AIM OF THE TASK:
Repeat every line below exactly, word for word.

## Start DATA SEGMENT

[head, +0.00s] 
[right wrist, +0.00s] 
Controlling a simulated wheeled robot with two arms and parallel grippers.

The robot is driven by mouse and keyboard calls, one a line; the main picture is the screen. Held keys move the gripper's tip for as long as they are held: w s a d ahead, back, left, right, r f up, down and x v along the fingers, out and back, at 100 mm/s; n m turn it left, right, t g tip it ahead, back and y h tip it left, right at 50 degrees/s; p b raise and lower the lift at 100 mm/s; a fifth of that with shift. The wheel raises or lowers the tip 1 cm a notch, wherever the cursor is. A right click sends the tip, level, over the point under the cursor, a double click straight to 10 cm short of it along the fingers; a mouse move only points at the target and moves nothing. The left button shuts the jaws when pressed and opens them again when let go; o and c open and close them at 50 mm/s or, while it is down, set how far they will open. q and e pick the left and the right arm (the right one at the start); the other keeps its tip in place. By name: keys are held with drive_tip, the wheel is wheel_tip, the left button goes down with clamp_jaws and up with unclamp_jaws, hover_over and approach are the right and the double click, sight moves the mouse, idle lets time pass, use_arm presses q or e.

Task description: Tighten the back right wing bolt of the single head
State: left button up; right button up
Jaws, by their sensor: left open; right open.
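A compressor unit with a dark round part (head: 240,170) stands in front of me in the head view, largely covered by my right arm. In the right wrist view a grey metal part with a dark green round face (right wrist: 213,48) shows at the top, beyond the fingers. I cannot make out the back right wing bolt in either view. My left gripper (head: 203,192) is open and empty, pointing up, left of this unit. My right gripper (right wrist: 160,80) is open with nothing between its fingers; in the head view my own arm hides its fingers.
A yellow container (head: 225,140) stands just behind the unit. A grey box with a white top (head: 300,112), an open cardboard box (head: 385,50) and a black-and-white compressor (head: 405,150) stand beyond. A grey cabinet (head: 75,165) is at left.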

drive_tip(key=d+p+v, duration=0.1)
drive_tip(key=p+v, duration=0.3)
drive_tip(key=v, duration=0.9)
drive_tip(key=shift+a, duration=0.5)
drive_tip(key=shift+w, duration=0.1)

## End DATA SEGMENT

RIGHT ANSWER:
[head, +0.00s] 
[right wrist, +0.00s] 
Controlling a simulated wheeled robot with two arms and parallel grippers.

The robot is driven by mouse and keyboard calls, one a line; the main picture is the screen. Held keys move the gripper's tip for as long as they are held: w s a d ahead, back, left, right, r f up, down and x v along the fingers, out and back, at 100 mm/s; n m turn it left, right, t g tip it ahead, back and y h tip it left, right at 50 degrees/s; p b raise and lower the lift at 100 mm/s; a fifth of that with shift. The wheel raises or lowers the tip 1 cm a notch, wherever the cursor is. A right click sends the tip, level, over the point under the cursor, a double click straight to 10 cm short of it along the fingers; a mouse move only points at the target and moves nothing. The left button shuts the jaws when pressed and opens them again when let go; o and c open and close them at 50 mm/s or, while it is down, set how far they will open. q and e pick the left and the right arm (the right one at the start); the other keeps its tip in place. By name: keys are held with drive_tip, the wheel is wheel_tip, the left button goes down with clamp_jaws and up with unclamp_jaws, hover_over and approach are the right and the double click, sight moves the mouse, idle lets time pass, use_arm presses q or e.

Task description: Tighten the back right wing bolt of the single head
State: left button up; right button up
Jaws, by their sensor: left open; right open.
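A compressor unit with a dark round part (head: 240,170) stands in front of me in the head view, largely covered by my right arm. In the right wrist view a grey metal part with a dark green round face (right wrist: 213,48) shows at the top, beyond the fingers. I cannot make out the back right wing bolt in either view. My left gripper (head: 203,192) is open and empty, pointing up, left of this unit. My right gripper (right wrist: 160,80) is open with nothing between its fingers; in the head view my own arm hides its fingers.
A yellow container (head: 225,140) stands just behind the unit. A grey box with a white top (head: 300,112), an open cardboard box (head: 385,50) and a black-and-white compressor (head: 405,150) stand beyond. A grey cabinet (head: 75,165) is at left.

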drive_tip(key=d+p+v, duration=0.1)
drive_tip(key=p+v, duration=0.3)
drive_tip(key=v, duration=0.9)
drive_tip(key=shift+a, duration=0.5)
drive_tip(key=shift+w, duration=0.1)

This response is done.